- Brief: Give again only the lines beginning with the one that contains "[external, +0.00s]" and ending with the one that contains "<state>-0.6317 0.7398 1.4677"; include both of those lines.
━━━━
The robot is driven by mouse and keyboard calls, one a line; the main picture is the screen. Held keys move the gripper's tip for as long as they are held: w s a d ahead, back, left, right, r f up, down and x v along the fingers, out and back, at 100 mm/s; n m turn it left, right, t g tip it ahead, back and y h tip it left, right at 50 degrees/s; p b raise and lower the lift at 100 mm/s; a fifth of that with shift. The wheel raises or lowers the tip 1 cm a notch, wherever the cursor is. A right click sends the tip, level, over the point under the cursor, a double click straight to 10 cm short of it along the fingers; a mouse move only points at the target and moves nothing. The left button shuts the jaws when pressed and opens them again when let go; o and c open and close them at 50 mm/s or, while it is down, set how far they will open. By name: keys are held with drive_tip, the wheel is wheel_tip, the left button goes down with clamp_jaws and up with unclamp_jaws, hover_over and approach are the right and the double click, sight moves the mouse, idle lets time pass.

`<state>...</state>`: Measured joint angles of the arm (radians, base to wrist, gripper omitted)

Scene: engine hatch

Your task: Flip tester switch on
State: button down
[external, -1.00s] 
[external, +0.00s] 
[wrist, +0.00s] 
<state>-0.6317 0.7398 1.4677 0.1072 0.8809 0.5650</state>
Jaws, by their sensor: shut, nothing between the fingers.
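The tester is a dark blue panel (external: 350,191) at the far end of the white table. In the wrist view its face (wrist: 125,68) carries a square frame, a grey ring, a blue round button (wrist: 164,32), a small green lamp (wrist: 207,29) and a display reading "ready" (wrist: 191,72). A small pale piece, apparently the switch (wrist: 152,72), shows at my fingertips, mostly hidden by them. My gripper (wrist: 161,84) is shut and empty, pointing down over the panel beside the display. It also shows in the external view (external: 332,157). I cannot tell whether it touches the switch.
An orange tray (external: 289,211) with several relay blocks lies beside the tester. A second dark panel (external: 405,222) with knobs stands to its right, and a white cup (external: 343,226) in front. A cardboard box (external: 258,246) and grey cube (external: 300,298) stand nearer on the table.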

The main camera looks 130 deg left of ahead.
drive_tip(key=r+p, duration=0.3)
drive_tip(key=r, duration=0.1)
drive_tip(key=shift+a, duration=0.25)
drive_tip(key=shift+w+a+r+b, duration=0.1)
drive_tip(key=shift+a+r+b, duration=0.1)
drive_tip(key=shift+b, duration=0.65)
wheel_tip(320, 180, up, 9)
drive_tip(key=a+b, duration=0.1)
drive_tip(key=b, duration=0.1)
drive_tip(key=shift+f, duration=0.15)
━━━━
- Result for this exercise:
[external, +0.00s] 
[wrist, +0.00s] 
<state>-0.6317 0.7398 1.4677 0.1072 0.8809 0.5650</state>

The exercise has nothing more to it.